◆ AIM OF THE TASK: Using the records that follow, reproduce exactly the lines starting at the line containing "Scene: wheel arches" and ending at the line containing "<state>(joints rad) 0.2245". Include both end lines and no pictures.

◆ DATA SUPPLIED:
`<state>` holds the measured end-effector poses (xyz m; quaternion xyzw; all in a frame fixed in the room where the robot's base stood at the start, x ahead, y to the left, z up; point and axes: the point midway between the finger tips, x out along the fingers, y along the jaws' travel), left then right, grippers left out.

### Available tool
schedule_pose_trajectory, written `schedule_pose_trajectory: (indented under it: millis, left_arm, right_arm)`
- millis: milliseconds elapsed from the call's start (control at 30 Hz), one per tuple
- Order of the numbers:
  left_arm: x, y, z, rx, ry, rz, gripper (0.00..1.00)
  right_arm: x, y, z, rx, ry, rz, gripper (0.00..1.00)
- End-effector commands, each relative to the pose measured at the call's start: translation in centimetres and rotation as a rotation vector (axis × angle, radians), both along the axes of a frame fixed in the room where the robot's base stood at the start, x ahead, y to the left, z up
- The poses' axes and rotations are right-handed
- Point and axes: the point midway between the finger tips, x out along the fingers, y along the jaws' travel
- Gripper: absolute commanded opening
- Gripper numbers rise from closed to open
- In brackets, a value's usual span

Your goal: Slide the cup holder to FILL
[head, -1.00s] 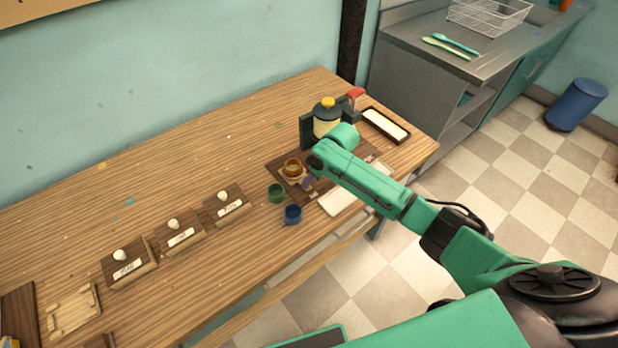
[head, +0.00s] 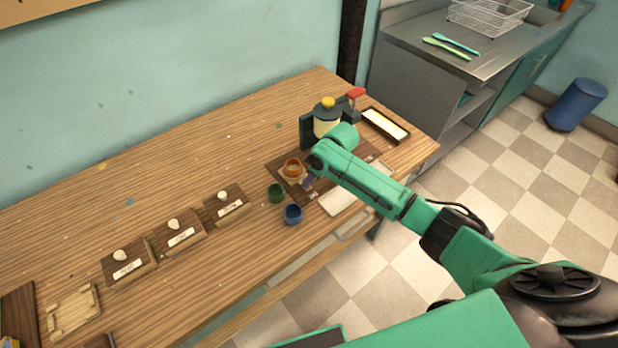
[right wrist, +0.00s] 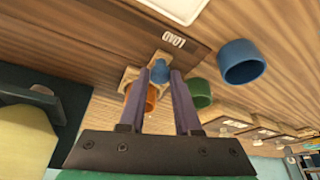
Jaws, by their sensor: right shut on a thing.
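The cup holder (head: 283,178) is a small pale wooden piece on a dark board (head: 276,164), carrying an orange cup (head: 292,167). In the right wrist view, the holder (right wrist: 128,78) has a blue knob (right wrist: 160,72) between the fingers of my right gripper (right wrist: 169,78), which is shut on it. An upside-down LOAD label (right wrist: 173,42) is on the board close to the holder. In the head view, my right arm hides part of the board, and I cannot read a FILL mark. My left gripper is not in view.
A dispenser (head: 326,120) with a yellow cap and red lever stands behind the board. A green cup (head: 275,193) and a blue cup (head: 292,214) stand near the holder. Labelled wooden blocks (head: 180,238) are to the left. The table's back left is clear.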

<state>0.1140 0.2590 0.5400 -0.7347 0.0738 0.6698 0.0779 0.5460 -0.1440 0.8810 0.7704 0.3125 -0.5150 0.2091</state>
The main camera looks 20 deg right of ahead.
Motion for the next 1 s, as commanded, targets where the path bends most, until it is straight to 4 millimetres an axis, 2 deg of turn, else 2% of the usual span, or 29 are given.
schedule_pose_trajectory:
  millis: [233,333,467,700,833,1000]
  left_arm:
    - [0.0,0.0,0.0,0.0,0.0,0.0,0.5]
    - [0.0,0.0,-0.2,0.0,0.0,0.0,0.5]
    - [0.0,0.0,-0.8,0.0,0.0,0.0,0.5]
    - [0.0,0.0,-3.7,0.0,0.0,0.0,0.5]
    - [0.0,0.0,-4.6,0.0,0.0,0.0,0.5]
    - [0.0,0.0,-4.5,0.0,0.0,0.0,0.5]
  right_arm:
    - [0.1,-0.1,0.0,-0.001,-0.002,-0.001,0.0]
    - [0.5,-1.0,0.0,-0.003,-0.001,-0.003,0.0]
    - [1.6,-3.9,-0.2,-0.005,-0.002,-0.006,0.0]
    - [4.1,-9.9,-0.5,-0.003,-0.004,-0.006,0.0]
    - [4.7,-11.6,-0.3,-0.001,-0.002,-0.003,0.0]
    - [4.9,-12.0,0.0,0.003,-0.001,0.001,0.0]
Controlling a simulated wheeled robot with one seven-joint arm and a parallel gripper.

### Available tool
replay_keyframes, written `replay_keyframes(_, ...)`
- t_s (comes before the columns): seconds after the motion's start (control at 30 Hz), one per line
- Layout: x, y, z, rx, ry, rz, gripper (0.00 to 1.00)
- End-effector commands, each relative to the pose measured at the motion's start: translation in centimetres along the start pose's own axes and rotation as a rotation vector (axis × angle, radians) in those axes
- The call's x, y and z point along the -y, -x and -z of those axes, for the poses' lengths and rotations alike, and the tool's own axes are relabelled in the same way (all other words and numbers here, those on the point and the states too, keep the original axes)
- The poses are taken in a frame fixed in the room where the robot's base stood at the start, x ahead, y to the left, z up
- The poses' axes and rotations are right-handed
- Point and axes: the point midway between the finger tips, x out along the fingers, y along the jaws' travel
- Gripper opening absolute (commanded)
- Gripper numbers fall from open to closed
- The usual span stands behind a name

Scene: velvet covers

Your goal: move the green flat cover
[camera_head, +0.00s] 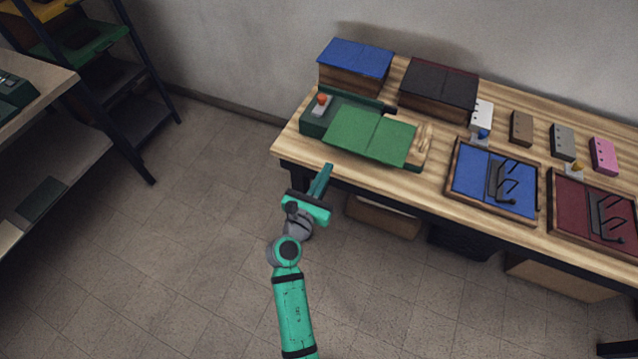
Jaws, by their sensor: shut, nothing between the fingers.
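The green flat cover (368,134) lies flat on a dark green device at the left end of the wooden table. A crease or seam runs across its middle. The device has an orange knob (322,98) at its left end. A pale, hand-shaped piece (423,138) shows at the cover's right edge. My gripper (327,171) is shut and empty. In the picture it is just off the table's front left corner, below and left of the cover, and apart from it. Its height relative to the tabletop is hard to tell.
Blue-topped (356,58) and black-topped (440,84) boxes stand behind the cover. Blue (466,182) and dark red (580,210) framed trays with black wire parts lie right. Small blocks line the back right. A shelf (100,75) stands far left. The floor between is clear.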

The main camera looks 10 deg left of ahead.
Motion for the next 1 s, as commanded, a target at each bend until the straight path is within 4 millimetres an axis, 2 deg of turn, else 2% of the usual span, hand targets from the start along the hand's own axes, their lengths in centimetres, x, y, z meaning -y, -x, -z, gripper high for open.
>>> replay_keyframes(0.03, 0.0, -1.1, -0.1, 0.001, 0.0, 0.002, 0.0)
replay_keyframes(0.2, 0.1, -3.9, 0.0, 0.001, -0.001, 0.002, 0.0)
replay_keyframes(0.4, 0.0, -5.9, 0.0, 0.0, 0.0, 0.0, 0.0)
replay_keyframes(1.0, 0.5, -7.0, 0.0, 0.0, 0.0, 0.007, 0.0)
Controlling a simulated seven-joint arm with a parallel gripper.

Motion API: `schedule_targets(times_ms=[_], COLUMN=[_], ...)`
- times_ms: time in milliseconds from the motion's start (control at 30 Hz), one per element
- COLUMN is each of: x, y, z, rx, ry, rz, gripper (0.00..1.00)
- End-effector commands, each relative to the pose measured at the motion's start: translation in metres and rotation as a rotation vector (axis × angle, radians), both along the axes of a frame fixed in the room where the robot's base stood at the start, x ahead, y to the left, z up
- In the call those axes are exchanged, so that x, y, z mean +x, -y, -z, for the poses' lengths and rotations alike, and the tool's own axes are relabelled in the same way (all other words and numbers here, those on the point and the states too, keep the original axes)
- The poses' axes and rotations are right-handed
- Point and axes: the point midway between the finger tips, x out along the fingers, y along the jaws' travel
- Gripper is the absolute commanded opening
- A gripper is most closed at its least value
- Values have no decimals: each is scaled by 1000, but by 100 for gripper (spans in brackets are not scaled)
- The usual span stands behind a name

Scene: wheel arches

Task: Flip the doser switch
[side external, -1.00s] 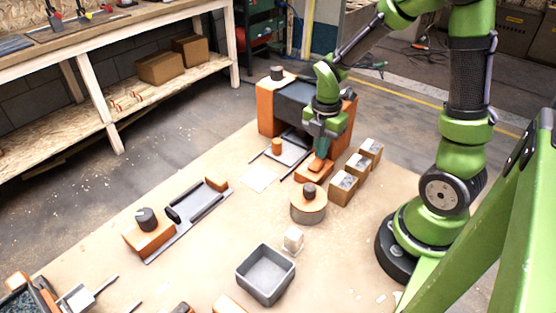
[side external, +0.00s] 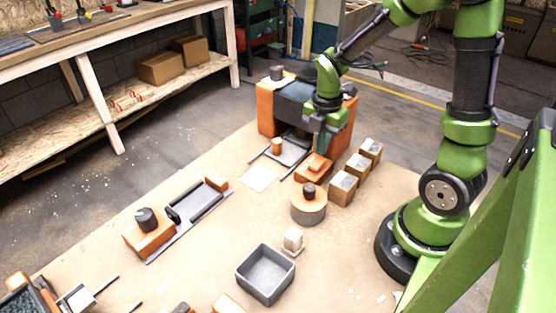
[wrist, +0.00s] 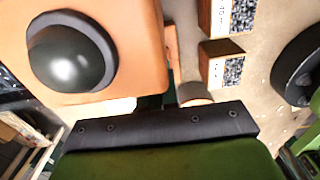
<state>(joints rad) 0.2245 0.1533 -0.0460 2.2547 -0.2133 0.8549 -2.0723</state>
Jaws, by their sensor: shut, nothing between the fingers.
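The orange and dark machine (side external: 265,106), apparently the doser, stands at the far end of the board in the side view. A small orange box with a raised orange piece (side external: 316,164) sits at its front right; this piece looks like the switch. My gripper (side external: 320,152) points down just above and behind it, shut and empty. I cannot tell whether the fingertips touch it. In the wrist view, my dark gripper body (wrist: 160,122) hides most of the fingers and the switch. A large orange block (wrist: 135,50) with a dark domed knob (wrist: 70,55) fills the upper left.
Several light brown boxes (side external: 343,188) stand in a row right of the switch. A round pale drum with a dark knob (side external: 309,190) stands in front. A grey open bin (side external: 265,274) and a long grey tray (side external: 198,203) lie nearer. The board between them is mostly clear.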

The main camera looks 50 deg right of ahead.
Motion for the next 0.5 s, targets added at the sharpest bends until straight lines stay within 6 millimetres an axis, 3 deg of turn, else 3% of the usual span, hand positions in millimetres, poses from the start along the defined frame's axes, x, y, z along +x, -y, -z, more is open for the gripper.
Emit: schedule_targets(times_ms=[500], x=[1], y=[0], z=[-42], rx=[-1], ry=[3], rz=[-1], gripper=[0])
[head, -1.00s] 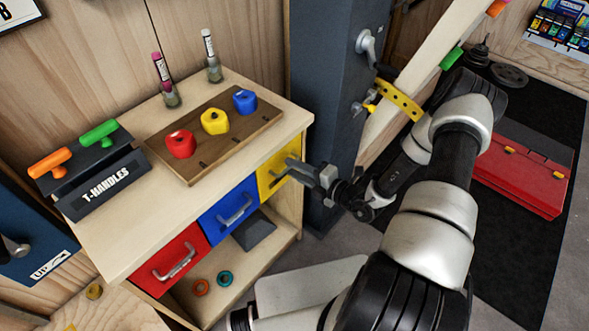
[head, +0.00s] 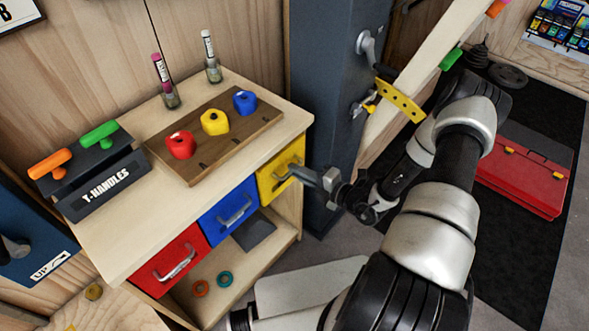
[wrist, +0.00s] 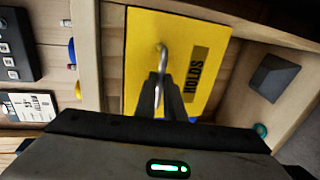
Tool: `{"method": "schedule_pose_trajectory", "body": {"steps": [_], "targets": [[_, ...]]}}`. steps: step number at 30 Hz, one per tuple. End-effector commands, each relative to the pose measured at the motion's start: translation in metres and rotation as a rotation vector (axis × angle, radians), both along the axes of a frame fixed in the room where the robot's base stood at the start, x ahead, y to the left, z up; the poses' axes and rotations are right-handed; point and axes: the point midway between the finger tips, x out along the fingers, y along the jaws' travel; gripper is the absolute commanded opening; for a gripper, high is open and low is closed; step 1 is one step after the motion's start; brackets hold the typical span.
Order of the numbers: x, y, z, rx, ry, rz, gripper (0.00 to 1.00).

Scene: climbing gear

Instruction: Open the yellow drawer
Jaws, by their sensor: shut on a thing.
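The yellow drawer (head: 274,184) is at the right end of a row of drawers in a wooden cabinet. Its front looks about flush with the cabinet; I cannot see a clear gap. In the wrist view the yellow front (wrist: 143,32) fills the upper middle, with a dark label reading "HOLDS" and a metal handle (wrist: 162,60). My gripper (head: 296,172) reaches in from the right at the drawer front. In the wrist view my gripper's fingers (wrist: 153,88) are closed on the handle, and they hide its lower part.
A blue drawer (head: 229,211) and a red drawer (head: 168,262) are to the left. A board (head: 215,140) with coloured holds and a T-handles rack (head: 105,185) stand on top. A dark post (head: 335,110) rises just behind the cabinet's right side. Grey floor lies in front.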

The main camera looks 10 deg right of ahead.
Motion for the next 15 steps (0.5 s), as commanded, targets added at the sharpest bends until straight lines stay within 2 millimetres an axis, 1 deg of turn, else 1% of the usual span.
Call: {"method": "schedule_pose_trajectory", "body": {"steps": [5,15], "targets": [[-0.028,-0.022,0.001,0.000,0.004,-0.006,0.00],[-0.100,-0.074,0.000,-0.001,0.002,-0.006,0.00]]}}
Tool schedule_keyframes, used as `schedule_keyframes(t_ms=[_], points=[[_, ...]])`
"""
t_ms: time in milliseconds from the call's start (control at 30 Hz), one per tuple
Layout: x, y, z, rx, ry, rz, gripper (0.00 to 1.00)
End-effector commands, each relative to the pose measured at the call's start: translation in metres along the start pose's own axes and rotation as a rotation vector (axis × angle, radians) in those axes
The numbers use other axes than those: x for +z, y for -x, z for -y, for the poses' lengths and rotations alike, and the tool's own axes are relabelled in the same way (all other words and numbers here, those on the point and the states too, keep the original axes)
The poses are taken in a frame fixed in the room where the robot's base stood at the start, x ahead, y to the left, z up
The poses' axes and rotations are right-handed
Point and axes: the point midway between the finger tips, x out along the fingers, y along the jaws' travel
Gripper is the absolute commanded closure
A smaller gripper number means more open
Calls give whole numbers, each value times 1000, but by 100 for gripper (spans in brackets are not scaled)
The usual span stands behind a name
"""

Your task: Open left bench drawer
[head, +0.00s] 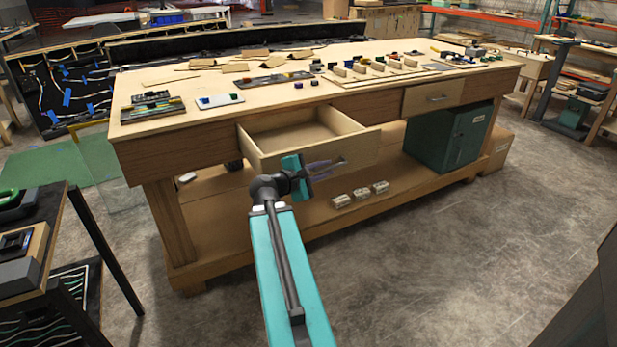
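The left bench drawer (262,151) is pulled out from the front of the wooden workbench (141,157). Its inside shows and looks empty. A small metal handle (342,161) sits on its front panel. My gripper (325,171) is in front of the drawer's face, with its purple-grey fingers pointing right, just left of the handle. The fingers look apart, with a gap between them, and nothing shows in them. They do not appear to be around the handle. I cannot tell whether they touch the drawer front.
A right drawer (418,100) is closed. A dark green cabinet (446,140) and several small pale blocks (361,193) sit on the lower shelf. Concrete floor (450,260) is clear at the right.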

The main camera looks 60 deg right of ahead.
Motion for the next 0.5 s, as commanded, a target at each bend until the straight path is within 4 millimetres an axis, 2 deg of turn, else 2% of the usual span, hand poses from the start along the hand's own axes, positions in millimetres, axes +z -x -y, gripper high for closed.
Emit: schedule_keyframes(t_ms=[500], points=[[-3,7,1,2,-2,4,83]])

◆ COMPLETE RESPONSE:
Scene: wheel arches

Task: Flip the doser switch
[side external, -1.00s] 
[side external, +0.00s] 
[wrist, +0.00s] 
<state>(joints rad) 0.2245 0.1533 -0.0460 2.2547 -0.2133 0.8549 -2.0723</state>

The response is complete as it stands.